PROBLEM TO WORK ON:
Find each line containing the string "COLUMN" and return it.
........
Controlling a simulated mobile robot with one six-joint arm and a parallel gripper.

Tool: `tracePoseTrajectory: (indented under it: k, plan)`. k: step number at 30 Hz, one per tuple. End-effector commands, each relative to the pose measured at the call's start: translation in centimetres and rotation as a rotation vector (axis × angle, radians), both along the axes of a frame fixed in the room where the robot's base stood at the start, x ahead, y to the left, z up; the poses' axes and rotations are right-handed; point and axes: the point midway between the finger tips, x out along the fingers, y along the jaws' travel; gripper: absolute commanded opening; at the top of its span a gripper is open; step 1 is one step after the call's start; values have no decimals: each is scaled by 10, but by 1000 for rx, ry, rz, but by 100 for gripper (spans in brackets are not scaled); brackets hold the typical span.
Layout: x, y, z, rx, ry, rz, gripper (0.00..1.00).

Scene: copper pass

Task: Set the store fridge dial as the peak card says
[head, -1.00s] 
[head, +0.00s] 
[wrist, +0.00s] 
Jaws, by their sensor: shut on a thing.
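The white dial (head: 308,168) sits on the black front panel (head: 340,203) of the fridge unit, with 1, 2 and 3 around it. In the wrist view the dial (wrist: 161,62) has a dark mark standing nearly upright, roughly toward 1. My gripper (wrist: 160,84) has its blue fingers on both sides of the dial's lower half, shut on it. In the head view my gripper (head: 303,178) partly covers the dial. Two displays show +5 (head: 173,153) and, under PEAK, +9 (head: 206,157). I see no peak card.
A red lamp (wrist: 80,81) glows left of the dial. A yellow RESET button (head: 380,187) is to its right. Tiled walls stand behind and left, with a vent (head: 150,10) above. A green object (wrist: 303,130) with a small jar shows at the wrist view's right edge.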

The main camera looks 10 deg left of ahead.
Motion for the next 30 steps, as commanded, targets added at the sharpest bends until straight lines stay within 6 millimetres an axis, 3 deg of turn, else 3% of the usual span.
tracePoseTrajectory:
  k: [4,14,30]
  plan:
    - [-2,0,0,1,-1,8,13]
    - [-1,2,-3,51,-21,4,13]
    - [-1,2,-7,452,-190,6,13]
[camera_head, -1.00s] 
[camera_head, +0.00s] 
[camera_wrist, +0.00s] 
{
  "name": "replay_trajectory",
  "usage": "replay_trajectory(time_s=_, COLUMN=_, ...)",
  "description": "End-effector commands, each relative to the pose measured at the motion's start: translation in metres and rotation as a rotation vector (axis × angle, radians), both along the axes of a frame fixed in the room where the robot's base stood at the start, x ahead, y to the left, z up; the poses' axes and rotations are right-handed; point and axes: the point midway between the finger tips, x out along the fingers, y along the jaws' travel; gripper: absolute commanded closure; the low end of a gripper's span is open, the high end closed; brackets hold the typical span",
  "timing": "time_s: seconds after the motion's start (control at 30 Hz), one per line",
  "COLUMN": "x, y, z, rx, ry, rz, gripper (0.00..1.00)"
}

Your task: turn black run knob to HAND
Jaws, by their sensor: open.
........
FULL ANSWER:
  "usage": "replay_trajectory(time_s=_, COLUMN=_, ...)",
  "COLUMN": "x, y, z, rx, ry, rz, gripper (0.00..1.00)"

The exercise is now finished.